Ten of the 11 teams should be present at Barcelona, with Williams missing the entire test because of delays in its new car programme.
The five-day event is taking place behind closed doors from January 26 to January 3o, with only the teams in attendance plus a small crew to record official F1 content.
So what should you expect and what are we keen to learn?
An odd week
Teams are only allowed to run on a maximum of three of the five days, which makes this week more varied in terms of runplans.
Some teams are set up to maximise early mileage so they can validate systems and chase reliability straight away, then adjust the rest of their week depending on what they learn.
Audi is ready to run at 9am on Monday, for example, to work out any problems early, then decide how to use the remaining two days based on variables like car reliability or the weather
We’ve heard one suggested optimal schedule is to run on days one, three and five. That gives you early learning, a day to fix any problems or run experiments on the simulator, then get back on track - and repeat over the final two days.
But not everyone is thinking like that. For starters, with reliability set to be a big talking point, the first day of anyone’s running is more likely to bring problems. So running on Monday or Tuesday could be disrupted by red flags.
McLaren and Ferrari have already committed to not running on day one and, for McLaren, potentially not even day two. Aston Martin has also been rumoured to be missing the first day at least.
Plus, every team has made different choices when it comes to tyres too.

This week will be fascinating for who runs when and what those plans give away about how a team’s test is going.
Restricted imagery
The amount of genuinely clear detail we’ve had from only a few ‘launches’ so far is limited. With most teams present, you would assume this first proper test means we will finally see everything clearly.
There will be a small highlights package from each day, and interviews over the week with drivers, team and tech personnel, all provided by F1. Which is good.
But the Barcelona running comes with restrictions on imagery and footage teams can publish. This is part of the clampdown on access and coverage, presumably to save the full reveal for the subsequent Bahrain tests.
Bahrain pays to host pre-season testing, so it is not hard to imagine the commercial value in saving the biggest content moments for there. That is why Barcelona’s recently been labelled ‘Shakedown Week’, even though it was always just stated to be - and is - a test.
So what else will we actually get? Some teams are planning to release detailed renders, with a split expected between sharing them at the start of the week and later.
And we might get spy photography from outside the circuit perimeter, or maybe even drone footage if anyone is feeling brave and has the equipment, but that brings a big warning sign with it.
Low-quality images invite artificial enhancement, overconfident interpretation, and outright fakes.
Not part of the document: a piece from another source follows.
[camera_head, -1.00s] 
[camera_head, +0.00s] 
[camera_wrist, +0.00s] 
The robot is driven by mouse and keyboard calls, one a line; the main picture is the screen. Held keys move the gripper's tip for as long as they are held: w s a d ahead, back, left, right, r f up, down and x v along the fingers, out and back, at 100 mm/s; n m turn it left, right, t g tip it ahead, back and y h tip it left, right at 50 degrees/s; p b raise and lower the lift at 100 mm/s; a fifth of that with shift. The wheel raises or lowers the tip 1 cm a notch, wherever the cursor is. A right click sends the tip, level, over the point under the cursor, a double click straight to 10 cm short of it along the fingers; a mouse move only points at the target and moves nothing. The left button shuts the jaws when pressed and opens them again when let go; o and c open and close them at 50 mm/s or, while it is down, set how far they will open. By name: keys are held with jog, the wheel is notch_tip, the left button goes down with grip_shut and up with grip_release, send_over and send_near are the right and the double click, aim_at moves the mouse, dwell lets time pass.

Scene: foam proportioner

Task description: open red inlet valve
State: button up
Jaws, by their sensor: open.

We already saw how easy it was for people to be misled around the Audi shakedown imagery.
Curated information
What comes out of the test will be carefully curated and that will make pecking order clues even harder to come by than normal in pre-season.
For example, we are not expecting access to live timing - but there is also no guarantee that laptimes will be shared at all, either on each day or at the end of the test.
Beyond the restrictions imposed on still and moving imagery, the teams have discretion over some elements.
If they want to put out daily updates, mileage counts and laptimes they can. Some are definitely planning to do so. But there is no obligation.
So it could be a case of putting together a puzzle at the end of the week, let alone each day, without having all the pieces.
The real Audi
Though Audi has already completed a shakedown, and held its season launch showing images of the car on screens behind the stage, Audi hasn’t properly put those images into the public domain.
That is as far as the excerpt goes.